Robot trajectory data:
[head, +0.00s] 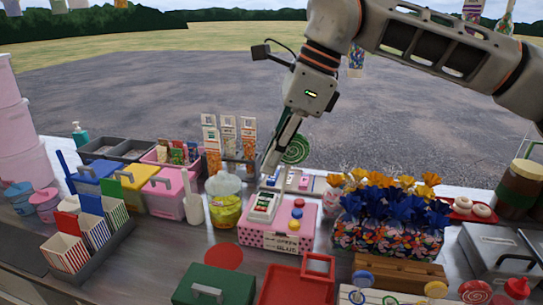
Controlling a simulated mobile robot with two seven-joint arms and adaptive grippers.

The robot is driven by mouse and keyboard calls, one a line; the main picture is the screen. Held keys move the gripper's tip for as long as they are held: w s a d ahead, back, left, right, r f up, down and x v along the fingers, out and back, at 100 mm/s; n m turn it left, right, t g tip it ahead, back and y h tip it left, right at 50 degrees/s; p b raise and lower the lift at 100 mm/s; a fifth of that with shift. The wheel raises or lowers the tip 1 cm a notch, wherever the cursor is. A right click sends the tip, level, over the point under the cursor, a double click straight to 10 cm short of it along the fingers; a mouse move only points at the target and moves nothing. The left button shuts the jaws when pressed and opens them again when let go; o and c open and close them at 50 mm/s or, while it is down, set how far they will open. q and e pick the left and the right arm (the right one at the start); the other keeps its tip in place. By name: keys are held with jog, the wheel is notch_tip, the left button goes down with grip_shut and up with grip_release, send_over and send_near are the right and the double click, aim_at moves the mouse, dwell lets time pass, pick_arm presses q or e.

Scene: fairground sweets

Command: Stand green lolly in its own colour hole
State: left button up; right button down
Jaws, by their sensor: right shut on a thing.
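A green swirl lolly (294,149) is upright, its round head beside my right gripper (274,166). My right gripper points down and is shut, apparently on the lolly's stick; the stick itself I cannot make out. It is above the counter, behind the pink box (265,238), whose front has lettering including "GREEN" and "BLUE". A low white stand with coloured patches (303,182) lies just behind that box, partly hidden; I cannot make out its holes. My left gripper is not in view.
A red tray (290,287) is in front.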

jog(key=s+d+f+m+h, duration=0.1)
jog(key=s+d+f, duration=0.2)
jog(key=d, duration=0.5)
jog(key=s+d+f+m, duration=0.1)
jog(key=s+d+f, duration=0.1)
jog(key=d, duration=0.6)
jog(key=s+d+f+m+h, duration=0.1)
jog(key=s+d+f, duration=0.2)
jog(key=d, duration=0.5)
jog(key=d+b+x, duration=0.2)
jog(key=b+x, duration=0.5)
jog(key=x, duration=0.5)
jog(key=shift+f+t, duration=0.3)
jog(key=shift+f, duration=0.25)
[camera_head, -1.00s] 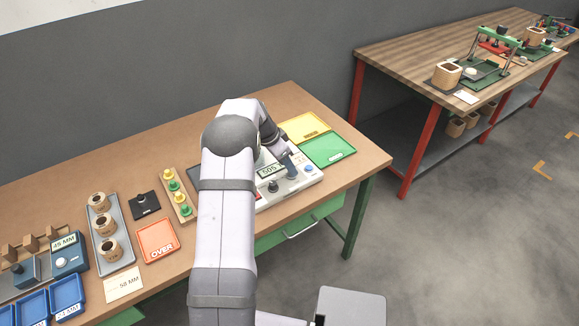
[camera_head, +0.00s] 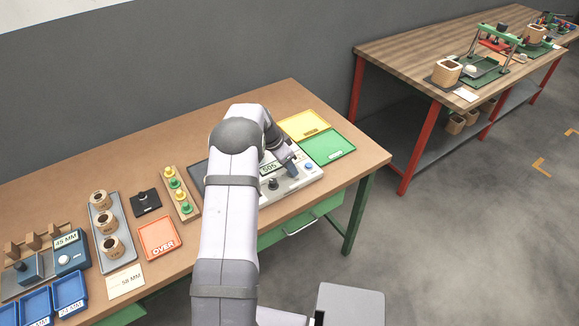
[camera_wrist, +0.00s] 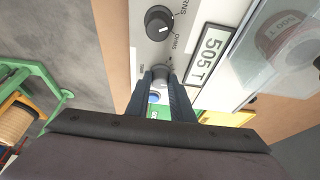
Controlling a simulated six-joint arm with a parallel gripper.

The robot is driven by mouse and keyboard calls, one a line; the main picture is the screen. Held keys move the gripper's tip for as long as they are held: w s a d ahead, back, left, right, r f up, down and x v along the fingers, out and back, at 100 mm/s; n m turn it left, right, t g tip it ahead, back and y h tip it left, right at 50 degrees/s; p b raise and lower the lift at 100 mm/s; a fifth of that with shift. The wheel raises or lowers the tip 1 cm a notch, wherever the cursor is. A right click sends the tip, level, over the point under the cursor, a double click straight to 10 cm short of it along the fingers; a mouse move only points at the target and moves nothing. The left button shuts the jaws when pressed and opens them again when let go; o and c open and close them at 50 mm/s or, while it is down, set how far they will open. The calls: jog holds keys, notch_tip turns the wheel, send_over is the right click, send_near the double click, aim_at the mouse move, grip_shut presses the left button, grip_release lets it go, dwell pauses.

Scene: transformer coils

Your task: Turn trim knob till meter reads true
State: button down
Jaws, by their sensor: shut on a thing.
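The meter (camera_head: 308,184) is a pale box on the right part of the brown bench. Its display (camera_wrist: 208,57) reads 505 T in the wrist view. My gripper (camera_wrist: 161,84) is shut on the small grey trim knob (camera_wrist: 161,73), one finger on each side of it. In the head view my gripper (camera_head: 291,167) is over the meter, and the knob is hidden there. A black selector knob (camera_wrist: 158,22) with a white mark sits beside the trim knob. A coil marked 500 T (camera_wrist: 288,36) shows behind a clear cover on the meter.
A blue button (camera_wrist: 155,97) lies just past the fingers. Yellow (camera_head: 303,125) and green (camera_head: 328,147) trays lie behind the meter. A peg rack (camera_head: 179,194), an orange OVER tray (camera_head: 160,238) and a grey tray of coils (camera_head: 120,250) stand to the left.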

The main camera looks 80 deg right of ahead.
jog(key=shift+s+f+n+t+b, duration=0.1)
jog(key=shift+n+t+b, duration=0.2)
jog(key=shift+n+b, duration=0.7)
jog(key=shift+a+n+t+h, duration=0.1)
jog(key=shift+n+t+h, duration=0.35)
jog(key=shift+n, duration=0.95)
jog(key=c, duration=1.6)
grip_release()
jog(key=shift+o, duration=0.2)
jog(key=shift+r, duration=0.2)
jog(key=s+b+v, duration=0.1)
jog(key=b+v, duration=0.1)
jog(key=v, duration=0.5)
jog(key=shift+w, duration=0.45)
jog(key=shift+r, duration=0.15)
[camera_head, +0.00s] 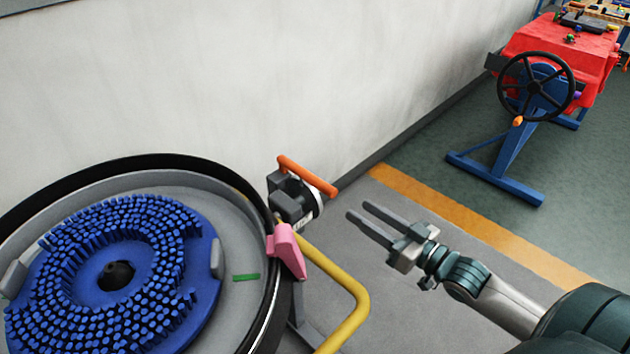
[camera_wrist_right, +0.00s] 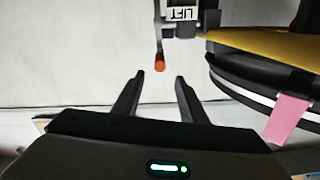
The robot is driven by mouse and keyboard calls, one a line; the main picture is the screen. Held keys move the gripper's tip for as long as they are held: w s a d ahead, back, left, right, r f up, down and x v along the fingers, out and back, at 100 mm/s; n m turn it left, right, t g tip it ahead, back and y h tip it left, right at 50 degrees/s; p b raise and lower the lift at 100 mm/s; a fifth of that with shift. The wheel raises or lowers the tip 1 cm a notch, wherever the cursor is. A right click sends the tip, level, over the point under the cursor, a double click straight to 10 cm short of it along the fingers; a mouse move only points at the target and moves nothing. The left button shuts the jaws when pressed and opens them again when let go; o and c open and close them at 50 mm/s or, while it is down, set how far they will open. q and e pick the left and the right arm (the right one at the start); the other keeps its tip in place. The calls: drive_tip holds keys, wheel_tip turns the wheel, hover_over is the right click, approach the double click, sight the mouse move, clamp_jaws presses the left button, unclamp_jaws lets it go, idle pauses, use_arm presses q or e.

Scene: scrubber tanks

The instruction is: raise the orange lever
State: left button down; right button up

WHAT IS BEING ASKED: Omit the pictures and restate the rest of the records verbatim.

SOLUTION:
[head, +0.00s] 
Controlling a simulated mobile robot with two seven-joint arms and adaptive grippers.

The robot is driven by mouse and keyboard calls, one a line; the main picture is the screen. Held keys move the gripper's tip for as long as they are held: w s a d ahead, back, left, right, r f up, down and x v along the fingers, out and back, at 100 mm/s; n m turn it left, right, t g tip it ahead, back and y h tip it left, right at 50 degrees/s; p b raise and lower the lift at 100 mm/s; a fifth of that with shift. The wheel raises or lowers the tip 1 cm a notch, wherever the cursor is. A right click sends the tip, level, over the point under the cursor, a double click straight to 10 cm short of it along the fingers; a mouse move only points at the target and moves nothing. The left button shuts the jaws when pressed and opens them again when let go; o and c open and close them at 50 mm/s or, while it is down, set how far they will open. q and e pick the left and the right arm (the right one at the start); the other keeps its tip in place. By name: keys are held with jog, the wheel is notch_tip, the left button goes down with grip_shut and up with grip_release, send_over and send_near are the right and the double click, aim_at moves the mouse, dwell lets time pass, pick_arm presses q or e.

Scene: fairground sweets

Command: Stand green lolly in its own colour hole
State: left button up; right button down
Jaws, by their sensor: right shut on a thing.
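A green swirl lolly (294,149) is upright, its round head beside my right gripper (274,166). My right gripper points down and is shut, apparently on the lolly's stick; the stick itself I cannot make out. It is above the counter, behind the pink box (265,238), whose front has lettering including "GREEN" and "BLUE". A low white stand with coloured patches (303,182) lies just behind that box, partly hidden; I cannot make out its holes. My left gripper is not in view.
A red tray (290,287) is in front.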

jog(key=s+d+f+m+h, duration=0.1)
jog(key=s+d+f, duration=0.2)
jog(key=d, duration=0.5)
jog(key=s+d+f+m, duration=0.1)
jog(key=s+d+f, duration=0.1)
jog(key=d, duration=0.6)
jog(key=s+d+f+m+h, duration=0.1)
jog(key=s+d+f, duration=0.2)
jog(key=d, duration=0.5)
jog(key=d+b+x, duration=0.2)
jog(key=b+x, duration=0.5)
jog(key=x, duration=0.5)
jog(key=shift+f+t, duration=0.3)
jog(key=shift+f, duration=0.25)
[camera_head, -1.00s] 
[camera_head, +0.00s] 
[camera_wrist, +0.00s] 
Controlling a simulated six-joint arm with a parallel gripper.

The robot is driven by mouse and keyboard calls, one a line; the main picture is the screen. Held keys move the gripper's tip for as long as they are held: w s a d ahead, back, left, right, r f up, down and x v along the fingers, out and back, at 100 mm/s; n m turn it left, right, t g tip it ahead, back and y h tip it left, right at 50 degrees/s; p b raise and lower the lift at 100 mm/s; a fifth of that with shift. The wheel raises or lowers the tip 1 cm a notch, wherever the cursor is. A right click sends the tip, level, over the point under the cursor, a double click straight to 10 cm short of it along the fingers; a mouse move only points at the target and moves nothing. The left button shuts the jaws when pressed and opens them again when let go; o and c open and close them at 50 mm/s or, while it is down, set how far they will open. The calls: jog holds keys, notch_tip turns the wheel, send_over is the right click, send_near the double click, aim_at the mouse move, grip_shut presses the left button, grip_release lets it go, dwell pauses.

Scene: transformer coils

Your task: Turn trim knob till meter reads true
State: button down
Jaws, by their sensor: shut on a thing.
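The meter (camera_head: 308,184) is a pale box on the right part of the brown bench. Its display (camera_wrist: 208,57) reads 505 T in the wrist view. My gripper (camera_wrist: 161,84) is shut on the small grey trim knob (camera_wrist: 161,73), one finger on each side of it. In the head view my gripper (camera_head: 291,167) is over the meter, and the knob is hidden there. A black selector knob (camera_wrist: 158,22) with a white mark sits beside the trim knob. A coil marked 500 T (camera_wrist: 288,36) shows behind a clear cover on the meter.
A blue button (camera_wrist: 155,97) lies just past the fingers. Yellow (camera_head: 303,125) and green (camera_head: 328,147) trays lie behind the meter. A peg rack (camera_head: 179,194), an orange OVER tray (camera_head: 160,238) and a grey tray of coils (camera_head: 120,250) stand to the left.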

The main camera looks 80 deg right of ahead.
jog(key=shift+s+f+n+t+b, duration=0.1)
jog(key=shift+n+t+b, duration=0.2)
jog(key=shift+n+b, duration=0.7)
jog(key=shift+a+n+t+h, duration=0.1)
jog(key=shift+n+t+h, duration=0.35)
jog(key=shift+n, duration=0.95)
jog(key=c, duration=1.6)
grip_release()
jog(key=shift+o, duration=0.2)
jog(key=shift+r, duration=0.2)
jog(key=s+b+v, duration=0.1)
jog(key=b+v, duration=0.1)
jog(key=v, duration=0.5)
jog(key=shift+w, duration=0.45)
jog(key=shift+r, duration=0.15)
[camera_head, +0.00s] 
[camera_wrist_right, +0.00s] 
The robot is driven by mouse and keyboard calls, one a line; the main picture is the screen. Held keys move the gripper's tip for as long as they are held: w s a d ahead, back, left, right, r f up, down and x v along the fingers, out and back, at 100 mm/s; n m turn it left, right, t g tip it ahead, back and y h tip it left, right at 50 degrees/s; p b raise and lower the lift at 100 mm/s; a fifth of that with shift. The wheel raises or lowers the tip 1 cm a notch, wherever the cursor is. A right click sends the tip, level, over the point under the cursor, a double click straight to 10 cm short of it along the fingers; a mouse move only points at the target and moves nothing. The left button shuts the jaws when pressed and opens them again when let go; o and c open and close them at 50 mm/s or, while it is down, set how far they will open. q and e pick the left and the right arm (the right one at the start); the other keeps its tip in place. The calls: drive_tip holds keys, wheel_tip turns the wheel, hover_over is the right click, approach the double click, sight the mouse move, clamp_jaws presses the left button, unclamp_jaws lets it go, idle pauses, use_arm presses q or e.

Scene: scrubber tanks

The instruction is: raise the orange lever
State: left button down; right button up

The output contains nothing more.